The content that goes into co-creating a business case with them is your buyer enablement program, baked right into your process. Shifting the role of a seller, into an enabler:

For the sake of clarity:

Stacking up a bunch of marketing-built decks, demo recordings and case studies onto a landing page (vs. email attachments), is not “buyer enablement.”

It’s old-school sales enablement dressed up as buyer enablement. Saying “we're giving buyers the information they need to make decisions!” is very different from the process of creating an account-specific business case with the customer.

Why & How to Rollout Your Sales Process 2.0

It’s a rare sales team who’s saying they’re ahead on their pipeline goals right now.

Building a fat pipeline, to win by sheer volume of opportunities is becoming increasingly difficult and expensive. Instead, driving up “revenue-per-rep” with higher close rates and contract value is the focus.

The Business-Case-as-Sales-Process shift makes this happen. For example:

→ Fluint user Daniel Burke at Sprout Social jumped from 40% (already much higher than your average) to 70% win rates by building business cases.

Gabe Marshall cut 50 days off his sales cycle.

Yet, building business cases remains the most-overlooked way to drive sales velocity.

Why do I say it’s overlooked?

Because in a sample of 190 sales teams we’ve worked with over the past 12 months, prior to engaging with us, they only had a business case in place for 5% - 10% of deals in their pipeline.

(You can do a quick gut check here. If you look at your pipeline, what % of deals actually have an account-specific business case built with the customer?)

That range includes revenue organizations with dedicated value engineers, by the way.

So the question is:

If we know deals with a business case close at a higher rate and value than those without, why aren’t we building more business cases?

One answer is that it’s a skills gap. Sellers haven’t been taught how to build them with the buying team.

The more likely answer is this fundamentally changes the way revenue leaders architect their sales-led go-to-market.

So let's talk practical steps to make this shift:

Before:

  • Reps build business cases or bring in Value Engineers to “close” fate-stage deals.
  • That’s if they create one at all.

After:

  • Reps start drafting the business case after their very first call.
  • The business case develops at each stage of the pipeline.
  • While exposing discovery gaps and deal risks along the way.

1/ Anchor every step and stage in the case.

For example:

  • Doing a demo? Use it to design the game plan.
  • Meeting an exec? Share it as a pre-read.
  • Negotiating? Use it to maintain deal value.
  • Multithreading? Have champions forward it.

There’s a use case at each step of the way. As a deal progresses through each of these activities, the business case should get stronger.

Feel free to adjust the specifics, but it looks something like this:

  • Stage 1 = 2/5
  • Stage 2 = 3/5
  • Stage 3 = 4/5
  • Stage 4 = 4.5/5
  • Stage 5 = 4.9/5

Which also implies there's a way to score your business case against "what good looks like."

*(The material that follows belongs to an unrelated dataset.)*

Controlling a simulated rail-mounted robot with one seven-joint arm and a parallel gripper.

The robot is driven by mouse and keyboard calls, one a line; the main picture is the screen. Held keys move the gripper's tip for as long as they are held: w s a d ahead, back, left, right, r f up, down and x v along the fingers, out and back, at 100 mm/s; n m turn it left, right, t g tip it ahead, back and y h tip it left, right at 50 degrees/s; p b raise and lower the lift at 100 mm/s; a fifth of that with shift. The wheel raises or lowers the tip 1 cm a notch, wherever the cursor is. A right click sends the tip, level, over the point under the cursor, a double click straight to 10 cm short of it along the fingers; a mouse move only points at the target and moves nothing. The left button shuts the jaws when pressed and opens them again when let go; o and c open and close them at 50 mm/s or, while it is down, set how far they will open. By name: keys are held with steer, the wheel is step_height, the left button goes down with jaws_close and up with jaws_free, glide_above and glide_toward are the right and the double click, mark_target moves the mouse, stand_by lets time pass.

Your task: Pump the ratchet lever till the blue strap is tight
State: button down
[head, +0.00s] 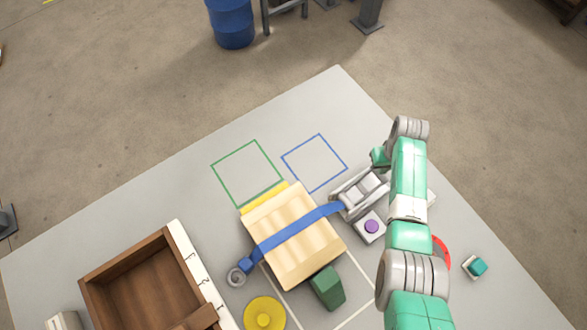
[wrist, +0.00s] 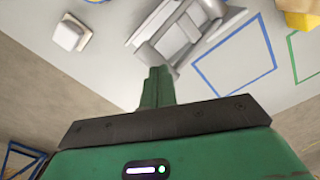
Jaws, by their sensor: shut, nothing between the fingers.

So just like you'd use a scorecard for a call review, you can and should do the same with business cases.

Here's a framework you can use by the way, based on the "1-Page Business Case."

2/ Start drafting business cases on the first call.

This is how you’ll show your first contacts you heard them, and have a point of view.

It’s also how you’ll start to drive more executive buy-in far earlier in the deal (creating more momentum and shorter cycles), with deep discovery.

Here’s how to do that.

Fluint can also write this draft for you.

3/ Start and end conversations with content.

There are a couple benefits to bringing content into your live conversations.

First, we can’t help but correct something that’s inaccurate or incomplete when we see it in writing. Words feel too permanent to let stand uncorrected.

(That’s why Cunningham's Law, named after the wiki inventor, says the best way to get the right answer isn’t to ask a question — it's to write down the wrong answer.)

So don’t just say a problem statement. Show it in writing.

Second, you’re creating context to quickly get new buyers up to speed.

While guiding your champions, when they take on the work of aligning others at the start, or to confirming next steps at the end, of a conversation.

4/ Build accountability checks into the process.

Teams who embrace their Sales Process 2.0:

  • Pressure test the case during deal reviews and forecasting.
  • Create scorecards to measure how strong the case is (not).
  • Create 1:1’s and coaching agendas based on gaps it reveals.
  • Require the content to be built to progress deals in the CRM.

5/ Rollout Fluint.

Of course. You can see how it works here: 

Final Thought:

As you start to apply this, you’ll notice that, little by little, one document at a time, the buyer is becoming the center of your sales culture. Their problems and outcomes become the first focus.

And I hear you, peanut gallery. If you’re still raising a skeptical eyebrow at this idea, let me share a parting thought on how everyone in the revenue organization benefits from this shift, bulleted by role.

  • Sellers (new & existing business): a clear roadmap to find and fill deal gaps with champions.
  • Leadership: grounds forecasts in the reality of where deals actually are.
  • Enablement: identifies skill gaps and coaching plans for deeper training.
  • Value Engineers: builds a narrative early to bring meaning to ROI.
  • SalesOps: defines minimum standards by stage for cleanCRM data.
  • Customer Success: a specific recap of what’s promised to the customer.

Since this shift is based on both, (1) written content, and (2) buying behaviors, everyone can tangibly see what’s actually been created at any given time.

So much so, you almost shouldn’t need point-in-time QBR’s to assess deal health. Just open up the written business case, it'll be glaringly obvious.